The exercise: In the listing below, find every line containing "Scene" and copy it out.
=-=-=
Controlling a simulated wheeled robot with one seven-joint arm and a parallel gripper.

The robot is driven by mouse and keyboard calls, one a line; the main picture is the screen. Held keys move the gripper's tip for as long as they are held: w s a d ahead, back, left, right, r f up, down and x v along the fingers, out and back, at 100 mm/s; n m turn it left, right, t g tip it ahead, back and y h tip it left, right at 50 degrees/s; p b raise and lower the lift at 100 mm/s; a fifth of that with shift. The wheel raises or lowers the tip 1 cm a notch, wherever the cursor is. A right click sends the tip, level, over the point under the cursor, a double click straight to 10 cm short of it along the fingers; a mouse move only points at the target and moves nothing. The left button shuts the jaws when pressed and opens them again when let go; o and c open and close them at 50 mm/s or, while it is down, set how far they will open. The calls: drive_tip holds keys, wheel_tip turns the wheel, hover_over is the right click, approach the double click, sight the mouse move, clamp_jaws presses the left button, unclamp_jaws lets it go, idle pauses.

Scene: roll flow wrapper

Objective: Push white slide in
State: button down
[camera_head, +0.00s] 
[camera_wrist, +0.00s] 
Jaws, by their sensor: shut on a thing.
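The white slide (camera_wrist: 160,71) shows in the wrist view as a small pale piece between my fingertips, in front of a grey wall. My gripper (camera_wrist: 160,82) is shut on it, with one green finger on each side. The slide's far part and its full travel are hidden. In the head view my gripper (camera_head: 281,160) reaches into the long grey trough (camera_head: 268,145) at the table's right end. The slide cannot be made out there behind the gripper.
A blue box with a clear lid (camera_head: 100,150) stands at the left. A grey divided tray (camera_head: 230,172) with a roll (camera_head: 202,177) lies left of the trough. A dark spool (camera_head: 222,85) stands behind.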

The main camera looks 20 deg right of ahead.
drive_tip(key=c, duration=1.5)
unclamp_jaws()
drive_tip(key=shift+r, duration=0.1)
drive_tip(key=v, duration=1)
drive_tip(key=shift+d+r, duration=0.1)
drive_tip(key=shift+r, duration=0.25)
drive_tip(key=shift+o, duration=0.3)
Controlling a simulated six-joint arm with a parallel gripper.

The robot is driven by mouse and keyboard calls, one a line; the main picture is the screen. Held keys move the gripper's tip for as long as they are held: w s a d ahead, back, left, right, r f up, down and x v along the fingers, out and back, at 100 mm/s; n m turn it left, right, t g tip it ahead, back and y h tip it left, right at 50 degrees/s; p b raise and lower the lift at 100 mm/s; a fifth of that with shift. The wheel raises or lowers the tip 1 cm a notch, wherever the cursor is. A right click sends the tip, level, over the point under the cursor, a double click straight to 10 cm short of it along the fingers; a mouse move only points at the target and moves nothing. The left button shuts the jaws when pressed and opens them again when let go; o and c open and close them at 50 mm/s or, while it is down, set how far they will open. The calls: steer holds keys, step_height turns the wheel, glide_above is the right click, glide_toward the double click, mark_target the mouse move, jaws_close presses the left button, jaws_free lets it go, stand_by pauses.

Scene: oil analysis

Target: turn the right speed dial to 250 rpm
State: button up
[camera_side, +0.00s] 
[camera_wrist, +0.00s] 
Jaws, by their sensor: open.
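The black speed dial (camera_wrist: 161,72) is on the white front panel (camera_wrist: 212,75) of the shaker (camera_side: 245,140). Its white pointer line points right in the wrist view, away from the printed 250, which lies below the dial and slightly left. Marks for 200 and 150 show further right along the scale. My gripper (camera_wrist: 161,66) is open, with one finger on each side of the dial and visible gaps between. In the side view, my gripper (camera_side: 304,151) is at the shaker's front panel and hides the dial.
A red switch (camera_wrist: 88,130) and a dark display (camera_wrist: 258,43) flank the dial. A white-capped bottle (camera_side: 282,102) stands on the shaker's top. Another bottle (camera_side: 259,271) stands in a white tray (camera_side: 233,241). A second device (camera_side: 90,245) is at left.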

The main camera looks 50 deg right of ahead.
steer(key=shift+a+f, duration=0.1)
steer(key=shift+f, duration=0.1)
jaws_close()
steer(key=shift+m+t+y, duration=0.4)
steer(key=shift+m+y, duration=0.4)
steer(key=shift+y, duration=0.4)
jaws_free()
=-=-=
Problem solution:
Scene: roll flow wrapper
Scene: oil analysis

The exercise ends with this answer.